Genova come metafora

Uno scatto di Chiara Durand
Uno scatto di Chiara Durand

A rendere plausibile un libro su Genova eccessivo come La Superba è il crollo del ponte Morandi, quel moncone ancora sospeso tra i palazzi sfollati e l’affollata Ikea dopo una tragedia da paesi sottoviluppati in una città d’arte del Nord Italia. Burocrazia e fatalismo levantino, difficoltà e unicità orografiche, slanci di grandeur e bassezze, ascese e cadute: il romanzo di Ilja Leonard Pfeijffer, un nome escogitato per far sbagliare i giornalisti italiani, contiene tutte le contraddizioni di un luogo dove gli edifici aristocratici convivono con i caruggi più angusti e fetidi, le ragazzine più fresche e filiformi incrociano nei vicoli vecchi trans pacchiani e grevi, e il genio italico si trasforma in ottusità.

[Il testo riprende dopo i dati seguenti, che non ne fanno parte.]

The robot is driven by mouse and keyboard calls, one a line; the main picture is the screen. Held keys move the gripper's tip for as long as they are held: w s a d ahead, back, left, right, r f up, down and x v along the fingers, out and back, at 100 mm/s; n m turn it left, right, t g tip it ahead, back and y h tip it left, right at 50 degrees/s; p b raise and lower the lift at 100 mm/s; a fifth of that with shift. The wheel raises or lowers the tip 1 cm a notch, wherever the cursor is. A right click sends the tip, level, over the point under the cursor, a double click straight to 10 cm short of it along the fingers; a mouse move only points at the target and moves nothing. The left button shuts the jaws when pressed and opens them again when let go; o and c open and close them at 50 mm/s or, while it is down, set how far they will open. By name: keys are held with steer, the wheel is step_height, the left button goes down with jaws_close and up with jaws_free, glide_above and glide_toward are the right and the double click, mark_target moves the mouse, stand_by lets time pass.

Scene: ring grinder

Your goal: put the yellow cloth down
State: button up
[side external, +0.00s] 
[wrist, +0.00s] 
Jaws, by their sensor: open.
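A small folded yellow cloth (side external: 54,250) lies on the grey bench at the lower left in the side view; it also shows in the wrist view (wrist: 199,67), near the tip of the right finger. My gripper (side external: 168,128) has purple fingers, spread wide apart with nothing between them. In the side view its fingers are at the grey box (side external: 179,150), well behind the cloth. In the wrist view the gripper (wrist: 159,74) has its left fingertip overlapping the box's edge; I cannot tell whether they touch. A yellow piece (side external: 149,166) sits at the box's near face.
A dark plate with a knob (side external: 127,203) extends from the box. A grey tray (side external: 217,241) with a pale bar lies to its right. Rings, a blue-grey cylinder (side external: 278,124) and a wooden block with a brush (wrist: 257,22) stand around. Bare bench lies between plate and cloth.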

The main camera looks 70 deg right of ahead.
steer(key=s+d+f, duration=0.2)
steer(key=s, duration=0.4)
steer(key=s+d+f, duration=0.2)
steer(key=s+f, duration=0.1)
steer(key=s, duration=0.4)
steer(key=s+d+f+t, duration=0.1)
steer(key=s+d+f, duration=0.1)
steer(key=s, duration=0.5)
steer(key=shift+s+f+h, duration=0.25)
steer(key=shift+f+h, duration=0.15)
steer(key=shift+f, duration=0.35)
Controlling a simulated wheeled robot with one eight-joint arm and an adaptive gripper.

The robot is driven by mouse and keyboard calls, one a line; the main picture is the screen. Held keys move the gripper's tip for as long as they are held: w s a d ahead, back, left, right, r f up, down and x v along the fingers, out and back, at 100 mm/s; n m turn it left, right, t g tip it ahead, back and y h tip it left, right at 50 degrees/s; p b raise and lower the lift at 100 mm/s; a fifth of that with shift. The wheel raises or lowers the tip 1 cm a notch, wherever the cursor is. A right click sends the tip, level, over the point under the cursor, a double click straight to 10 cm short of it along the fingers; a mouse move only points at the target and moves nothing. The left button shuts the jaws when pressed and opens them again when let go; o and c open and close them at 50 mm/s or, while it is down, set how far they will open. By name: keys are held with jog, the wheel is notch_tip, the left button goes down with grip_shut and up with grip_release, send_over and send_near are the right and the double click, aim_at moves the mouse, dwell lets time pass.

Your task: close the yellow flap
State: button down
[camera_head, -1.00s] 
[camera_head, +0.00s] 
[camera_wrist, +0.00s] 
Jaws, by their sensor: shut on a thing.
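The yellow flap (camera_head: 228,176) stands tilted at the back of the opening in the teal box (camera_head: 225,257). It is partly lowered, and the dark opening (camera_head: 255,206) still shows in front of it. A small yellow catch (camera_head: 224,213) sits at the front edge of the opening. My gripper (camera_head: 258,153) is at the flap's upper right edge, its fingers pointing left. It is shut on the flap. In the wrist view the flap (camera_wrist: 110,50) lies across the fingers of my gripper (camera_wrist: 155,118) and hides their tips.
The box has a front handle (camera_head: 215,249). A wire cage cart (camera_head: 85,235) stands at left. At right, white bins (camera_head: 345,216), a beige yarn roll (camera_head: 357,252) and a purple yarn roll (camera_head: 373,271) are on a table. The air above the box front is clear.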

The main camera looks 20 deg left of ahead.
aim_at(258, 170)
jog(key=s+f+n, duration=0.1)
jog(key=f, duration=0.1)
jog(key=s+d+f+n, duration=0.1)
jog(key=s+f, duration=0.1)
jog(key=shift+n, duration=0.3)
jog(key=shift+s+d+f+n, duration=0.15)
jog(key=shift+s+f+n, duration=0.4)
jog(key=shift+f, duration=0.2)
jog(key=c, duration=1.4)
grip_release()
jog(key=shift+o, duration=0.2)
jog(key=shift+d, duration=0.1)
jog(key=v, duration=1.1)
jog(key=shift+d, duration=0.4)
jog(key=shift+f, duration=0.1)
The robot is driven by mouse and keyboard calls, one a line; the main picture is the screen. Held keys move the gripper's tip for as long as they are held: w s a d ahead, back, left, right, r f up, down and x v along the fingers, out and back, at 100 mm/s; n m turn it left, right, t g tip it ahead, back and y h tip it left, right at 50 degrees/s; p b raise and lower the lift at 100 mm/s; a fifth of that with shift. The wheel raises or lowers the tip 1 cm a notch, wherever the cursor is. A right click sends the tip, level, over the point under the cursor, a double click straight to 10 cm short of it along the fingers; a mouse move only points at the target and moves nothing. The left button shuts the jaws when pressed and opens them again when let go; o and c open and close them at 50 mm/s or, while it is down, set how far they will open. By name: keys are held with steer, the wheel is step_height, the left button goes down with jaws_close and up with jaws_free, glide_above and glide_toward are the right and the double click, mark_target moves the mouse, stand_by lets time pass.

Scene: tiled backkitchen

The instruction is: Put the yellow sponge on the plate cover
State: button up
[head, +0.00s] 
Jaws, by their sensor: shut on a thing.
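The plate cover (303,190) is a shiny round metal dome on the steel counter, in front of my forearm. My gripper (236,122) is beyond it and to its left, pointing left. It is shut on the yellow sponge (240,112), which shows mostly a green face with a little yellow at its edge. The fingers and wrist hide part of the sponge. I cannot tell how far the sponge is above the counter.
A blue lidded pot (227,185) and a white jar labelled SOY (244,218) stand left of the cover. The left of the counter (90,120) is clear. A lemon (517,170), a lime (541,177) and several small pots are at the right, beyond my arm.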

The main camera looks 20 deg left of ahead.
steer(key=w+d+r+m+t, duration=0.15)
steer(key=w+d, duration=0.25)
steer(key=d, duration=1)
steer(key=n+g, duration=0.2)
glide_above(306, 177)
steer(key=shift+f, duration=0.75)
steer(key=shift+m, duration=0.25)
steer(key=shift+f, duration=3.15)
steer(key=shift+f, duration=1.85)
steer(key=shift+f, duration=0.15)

Pfeijffer è uno scrittore affermato in patria, con una formazione da classicista, e ha deciso di restare a Genova dopo avere visitato nel 2008 altre città italiane, le classiche mete da gran tour. Nella Superba il passato è meno sacralizzato – spesso viene dissacrato o distrutto - e ingombrante che altrove, Firenze o Venezia... Il passato a Genova incombe ovunque, cade a pezzi a volte, ma non ha privato la città di autenticità trasformandola del tutto in una Disney turistica. La chiusura e la cocciutaggine conservatrice che caratterizza la mentalità locale hanno preservato Genova dalla globalizzazione alla Tripadvisor. Proprio per questo Pfeijffer ama la città, ne è innamorato, e allo stesso tempo ne ha paura, ne è inquietato, come tutti gli innamorati di creature lontane ed esotiche.

In Olanda Pfeijffer ha appena pubblicato Grand Hotel Europa, una riflessione, sempre in forma di romanzo, sul futuro di un continente forse destinato a diventare un museo per viaggiatori asiatici, sulla scia di Venezia. Uscirà con Nutrimenti, che ha pubblicato LaSuperba. Parentesi: è un piacere vedere un libro così ben curato e tradotto, senza refusi, in una veste grafica piacevole e riuscita, non buttata lì, come purtroppo capita sempre più spesso. Chiusa parentesi.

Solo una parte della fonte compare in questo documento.